Before the invention of the cradle scythe, or grain cradle, people harvested grain with a sickle or a scythe. Using a sickle, the reaper would grasp the stalks with one hand, cut them with the sickle in his other hand, and place the cut stalks into a windrow. If he used a scythe instead, he didn’t have to stoop over to mow the grain. But then the cut stalks fell to the ground every which way and he had to go back and gather them into an orderly windrow later.
First patented in 1823, the grain cradle is a scythe with a claw-like cradle attached. The three to six iron fingers of the cradle parallel the length and curve of the scythe blade. A snead attaches the cradle fingers to the blade end of the scythe handle. The cradle catches the grain each time the mower swings the scythe. The mower then tilts the cradle and drops the cut stalks, already oriented in the same direction, into the windrow. An experienced cradler could harvest two acres of wheat per day.

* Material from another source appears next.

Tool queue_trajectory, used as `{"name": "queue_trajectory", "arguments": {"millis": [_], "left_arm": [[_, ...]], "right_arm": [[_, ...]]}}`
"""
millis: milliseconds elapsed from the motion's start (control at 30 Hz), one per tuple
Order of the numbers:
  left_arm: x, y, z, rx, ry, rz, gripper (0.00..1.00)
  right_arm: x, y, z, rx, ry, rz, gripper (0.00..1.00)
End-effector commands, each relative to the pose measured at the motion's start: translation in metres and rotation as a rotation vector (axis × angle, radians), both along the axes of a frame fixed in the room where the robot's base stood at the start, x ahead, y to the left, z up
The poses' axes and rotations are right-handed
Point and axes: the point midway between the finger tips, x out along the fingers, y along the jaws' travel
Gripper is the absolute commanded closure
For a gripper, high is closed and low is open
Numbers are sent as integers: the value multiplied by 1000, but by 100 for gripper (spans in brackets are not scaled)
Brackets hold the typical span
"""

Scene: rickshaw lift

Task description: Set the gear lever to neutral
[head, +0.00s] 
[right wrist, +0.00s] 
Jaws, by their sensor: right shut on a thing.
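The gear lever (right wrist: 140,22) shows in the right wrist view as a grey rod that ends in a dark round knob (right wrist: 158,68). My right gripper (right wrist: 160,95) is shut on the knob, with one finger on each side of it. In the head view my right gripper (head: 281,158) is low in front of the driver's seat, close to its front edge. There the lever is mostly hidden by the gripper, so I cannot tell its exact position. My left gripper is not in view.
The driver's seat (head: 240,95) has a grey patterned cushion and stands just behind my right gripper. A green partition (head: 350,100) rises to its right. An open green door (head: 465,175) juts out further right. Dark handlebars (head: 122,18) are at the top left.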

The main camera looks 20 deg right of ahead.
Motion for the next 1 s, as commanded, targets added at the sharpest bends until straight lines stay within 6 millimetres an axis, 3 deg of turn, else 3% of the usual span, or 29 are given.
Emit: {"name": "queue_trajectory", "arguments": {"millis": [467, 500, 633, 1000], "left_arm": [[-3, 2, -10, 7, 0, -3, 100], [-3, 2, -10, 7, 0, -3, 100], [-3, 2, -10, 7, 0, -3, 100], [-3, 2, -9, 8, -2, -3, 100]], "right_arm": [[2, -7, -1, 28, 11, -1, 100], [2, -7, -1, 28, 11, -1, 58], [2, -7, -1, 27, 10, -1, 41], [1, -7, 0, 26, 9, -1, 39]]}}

The owner of the grain cradle shown above, John G. Kluge, was born in Germany in 1836. He and his parents immigrated to the United States around 1850 and came to Collinsville in 1852. John was a jack of all trades: miner, farmhand, blacksmith, carpenter. He and his wife Maria (née Kuhlenbeck) raised three sons in Collinsville. Two of his sons opened the Kluge Brothers hardware store in Collinsville in 1893. The grain cradle was donated by grandson Harry A. Kluge, a civil engineer and vice-president at the First National Bank of Collinsville.